begin RECORDED INFORMATION

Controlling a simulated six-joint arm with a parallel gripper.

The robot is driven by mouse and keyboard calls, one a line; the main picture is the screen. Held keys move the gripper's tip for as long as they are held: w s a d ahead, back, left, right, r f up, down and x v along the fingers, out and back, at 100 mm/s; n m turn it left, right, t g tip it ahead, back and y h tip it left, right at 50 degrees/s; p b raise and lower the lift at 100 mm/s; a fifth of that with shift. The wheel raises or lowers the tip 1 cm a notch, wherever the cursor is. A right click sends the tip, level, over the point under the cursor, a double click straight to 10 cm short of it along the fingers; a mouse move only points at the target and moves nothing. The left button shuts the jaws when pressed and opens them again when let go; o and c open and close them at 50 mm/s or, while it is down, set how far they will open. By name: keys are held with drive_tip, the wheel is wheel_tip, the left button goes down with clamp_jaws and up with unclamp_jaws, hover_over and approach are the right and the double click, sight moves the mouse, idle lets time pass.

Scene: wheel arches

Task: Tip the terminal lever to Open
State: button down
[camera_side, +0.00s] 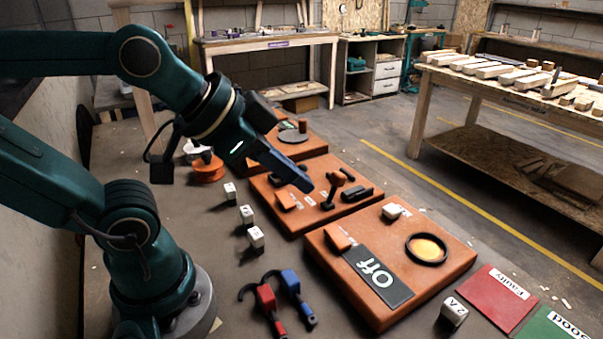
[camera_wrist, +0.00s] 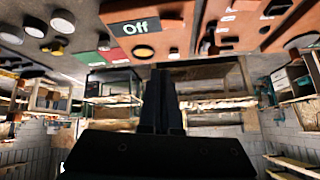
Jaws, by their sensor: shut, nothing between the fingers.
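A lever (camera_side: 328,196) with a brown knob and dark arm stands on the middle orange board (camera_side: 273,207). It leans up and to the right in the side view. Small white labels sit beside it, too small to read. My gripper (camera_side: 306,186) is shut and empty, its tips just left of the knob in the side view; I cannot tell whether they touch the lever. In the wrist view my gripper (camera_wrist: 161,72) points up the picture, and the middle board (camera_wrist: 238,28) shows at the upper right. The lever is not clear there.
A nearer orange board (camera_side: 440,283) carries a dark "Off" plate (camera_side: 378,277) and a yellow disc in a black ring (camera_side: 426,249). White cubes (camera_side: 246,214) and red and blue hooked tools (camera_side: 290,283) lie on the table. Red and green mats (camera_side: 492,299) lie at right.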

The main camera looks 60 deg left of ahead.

end RECORDED INFORMATION

— TO DO —
Copy the lines above exactly, starting with the line that contains "Task: Tip the terminal lever to Open" and ending with the line that contains "[camera_wrist, +0.00s]", and leave out any pictures.

— RESPONSE TO THIS TASK —
Task: Tip the terminal lever to Open
State: button down
[camera_side, +0.00s] 
[camera_wrist, +0.00s] 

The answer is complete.